- Robot task records
################
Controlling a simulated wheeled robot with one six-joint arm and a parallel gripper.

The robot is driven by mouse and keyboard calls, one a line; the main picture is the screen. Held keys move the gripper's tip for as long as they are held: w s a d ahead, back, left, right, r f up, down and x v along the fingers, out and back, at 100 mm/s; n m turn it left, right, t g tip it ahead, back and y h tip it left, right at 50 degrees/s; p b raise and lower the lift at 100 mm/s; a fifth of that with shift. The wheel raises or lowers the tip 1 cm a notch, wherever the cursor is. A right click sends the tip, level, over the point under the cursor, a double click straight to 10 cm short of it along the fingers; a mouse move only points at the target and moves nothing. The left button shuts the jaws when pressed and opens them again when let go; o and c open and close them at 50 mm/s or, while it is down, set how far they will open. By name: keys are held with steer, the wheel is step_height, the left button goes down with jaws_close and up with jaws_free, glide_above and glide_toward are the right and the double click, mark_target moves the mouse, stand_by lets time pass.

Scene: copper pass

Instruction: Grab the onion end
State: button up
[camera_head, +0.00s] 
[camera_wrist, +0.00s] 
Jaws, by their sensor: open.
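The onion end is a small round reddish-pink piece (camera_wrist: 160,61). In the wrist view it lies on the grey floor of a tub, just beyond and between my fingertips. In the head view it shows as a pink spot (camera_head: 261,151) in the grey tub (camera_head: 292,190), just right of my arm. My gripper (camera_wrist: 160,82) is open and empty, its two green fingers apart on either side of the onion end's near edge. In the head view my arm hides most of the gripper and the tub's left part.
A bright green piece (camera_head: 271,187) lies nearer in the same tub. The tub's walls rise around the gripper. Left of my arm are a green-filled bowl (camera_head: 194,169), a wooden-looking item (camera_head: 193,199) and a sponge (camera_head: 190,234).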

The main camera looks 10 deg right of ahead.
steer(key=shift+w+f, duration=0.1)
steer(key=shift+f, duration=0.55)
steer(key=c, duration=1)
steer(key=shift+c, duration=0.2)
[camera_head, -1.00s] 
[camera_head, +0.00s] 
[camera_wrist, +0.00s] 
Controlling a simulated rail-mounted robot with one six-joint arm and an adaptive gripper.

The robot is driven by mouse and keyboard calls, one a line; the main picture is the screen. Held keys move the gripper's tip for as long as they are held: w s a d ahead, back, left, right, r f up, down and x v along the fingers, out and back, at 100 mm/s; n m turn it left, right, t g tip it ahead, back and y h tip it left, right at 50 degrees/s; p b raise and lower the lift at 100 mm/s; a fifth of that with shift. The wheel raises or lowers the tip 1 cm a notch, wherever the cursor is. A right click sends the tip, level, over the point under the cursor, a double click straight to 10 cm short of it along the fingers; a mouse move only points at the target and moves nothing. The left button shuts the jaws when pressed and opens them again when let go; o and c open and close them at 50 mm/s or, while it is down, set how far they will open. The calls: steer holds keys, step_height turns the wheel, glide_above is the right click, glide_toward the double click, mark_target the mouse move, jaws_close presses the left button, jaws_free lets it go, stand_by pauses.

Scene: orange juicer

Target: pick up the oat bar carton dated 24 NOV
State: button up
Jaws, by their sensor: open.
################
- Exercise
Tell how many lines of the data above hold the string "Scene". Give only the number.

- Output for this exercise
2